No list of the gentes maiores has been discovered, and even their number is entirely unknown. It has been suggested that the Aemilii, Claudii, Cornelii, Fabii, Manlii, and Valerii were amongst them. The Dictionary of Greek and Roman Biography and Mythology suggests that the gentes maiores consisted of families that settled at Rome in the time of Romulus, or at least before the destruction of Alba Longa. The noble Alban families that settled in Rome in the time of Tullus Hostilius then formed the nucleus of the gentes minores. These included the Tulii, Servilii, Quinctii, Geganii, Curtii, and Cloelii.
However, Harper's Dictionary of Classical Antiquities suggests that the Alban families were also included among the gentes maiores, and that the gentes minores consisted of the families admitted to the patriciate under the Tarquins and in the early years of the Republic. In any case, the distinction cannot have been based entirely on priority, because the Claudii did not arrive at Rome until after the expulsion of the kings.
Patrician status still carried a degree of prestige at the time of the early Roman Empire, and Roman emperors routinely elevated their supporters to the patrician caste en masse. The prestige and meaning of the status were gradually degraded, and by the end of the 3rd-century crisis patrician status, as it had been known in the Republic, ceased to have meaning in everyday life. The Emperor Constantine the Great (r. 306–337) reintroduced the term as the Empire's senior honorific title, not tied to any specific administrative position, and from the first limited to a very small number of holders. The historian Zosimus even states that in Constantine's time, the holders of the title ranked above the praetorian prefects.
In the Western Roman Empire, the title was sparingly used and retained its high prestige, being awarded, especially in the 5th century, to the powerful magistri militum who dominated the state, such as Stilicho, Constantius III, Flavius Aetius, Comes Bonifacius, and Ricimer. The eastern emperor Zeno (r. 474–491) granted it to Odoacer to legitimize the latter's rule in Italy after his overthrow of the rebellious magister militum Orestes and his pretender son Romulus Augustulus in 476. In the Eastern Empire, Theodosius II (r. 408–450) barred eunuchs from holding it, although this restriction had been overturned by the 6th century. Under Justinian I (r. 527-565), the title proliferated and was consequently somewhat devalued, as the emperor opened it up to all those above illustris rank, i.e. the majority of the Senate.
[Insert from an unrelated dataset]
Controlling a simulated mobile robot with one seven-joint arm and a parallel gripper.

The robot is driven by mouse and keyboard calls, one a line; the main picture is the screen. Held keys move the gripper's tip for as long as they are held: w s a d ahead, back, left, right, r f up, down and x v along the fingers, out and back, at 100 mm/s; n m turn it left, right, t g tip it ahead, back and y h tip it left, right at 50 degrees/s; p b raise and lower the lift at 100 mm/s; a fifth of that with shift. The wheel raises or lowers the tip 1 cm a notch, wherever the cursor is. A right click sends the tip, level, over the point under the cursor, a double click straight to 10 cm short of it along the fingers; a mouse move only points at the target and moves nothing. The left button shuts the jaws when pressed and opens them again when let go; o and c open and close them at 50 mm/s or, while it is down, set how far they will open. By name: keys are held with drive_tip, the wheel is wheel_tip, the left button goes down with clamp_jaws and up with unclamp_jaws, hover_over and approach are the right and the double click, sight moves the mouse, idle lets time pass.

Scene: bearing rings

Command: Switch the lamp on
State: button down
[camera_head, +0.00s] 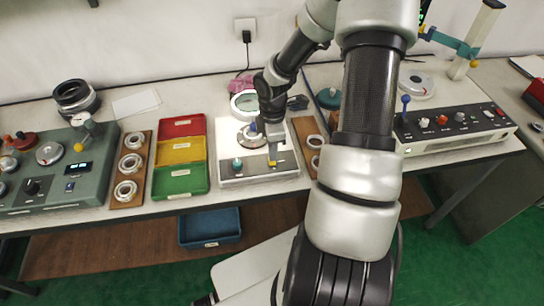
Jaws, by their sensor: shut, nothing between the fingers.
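My gripper (273,146) is shut and points down over a white device (229,176) in the middle of the bench. The device has a grey front strip (253,165) with a teal knob (237,163). A yellow part (272,163) shows just below my fingertips; I cannot tell whether they touch it. A round, pale-rimmed head (244,104) stands at the back of this device and may be the lamp. I cannot tell whether it is lit. A metal disc (251,136) lies in front of it, partly hidden by my gripper.
Red, yellow and green bins (180,150) and a wooden ring rack (130,170) stand to the left. A green control box (45,175) is at the far left. A second rack (309,140) and a white knobbed panel (450,125) are to the right.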

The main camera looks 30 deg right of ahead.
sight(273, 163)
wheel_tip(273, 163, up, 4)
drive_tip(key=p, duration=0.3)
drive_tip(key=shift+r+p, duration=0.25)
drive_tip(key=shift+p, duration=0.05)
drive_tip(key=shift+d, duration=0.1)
In the 8th century, the title was further lowered in the court order of precedence, coming after the magistros and the anthypatos. However it remained one of the highest in the imperial hierarchy until the 11th century, being awarded to the most important stratēgoi (provincial governors and generals) of the Empire. In the court hierarchy, the eunuch patrikioi enjoyed higher precedence, coming before even the anthypatoi. According to the late 9th-century Klētorologion, the insignia of the dignity were ivory inscribed tablets. During the 11th century, the dignity of patrikios followed the fate of other titles: extensively awarded, it lost in status, and disappeared during the Komnenian period in the early 12th century. The title of prōtopatrikios (πρωτοπατρίκιος, "first patrician") is also evidenced in the East from 367 to 711, possibly referring to the senior-most holder of the office and leader of the patrician order (taxis). The feminine variant patrikia (πατρικία) denoted the spouses of patrikioi; it is not to be confused with the title of zostē patrikia ("girded patrikia"), which was a unique dignity conferred on the ladies-in-waiting of the empress.
The patrician title was occasionally used in Western Europe after the end of the Roman Empire; for instance, Pope Stephen II granted the title "Patricius of the Romans" to the Frankish ruler Pepin the Short. The revival of patrician classes in medieval Italian city-states, and also north of the Alps, is covered in patricianship.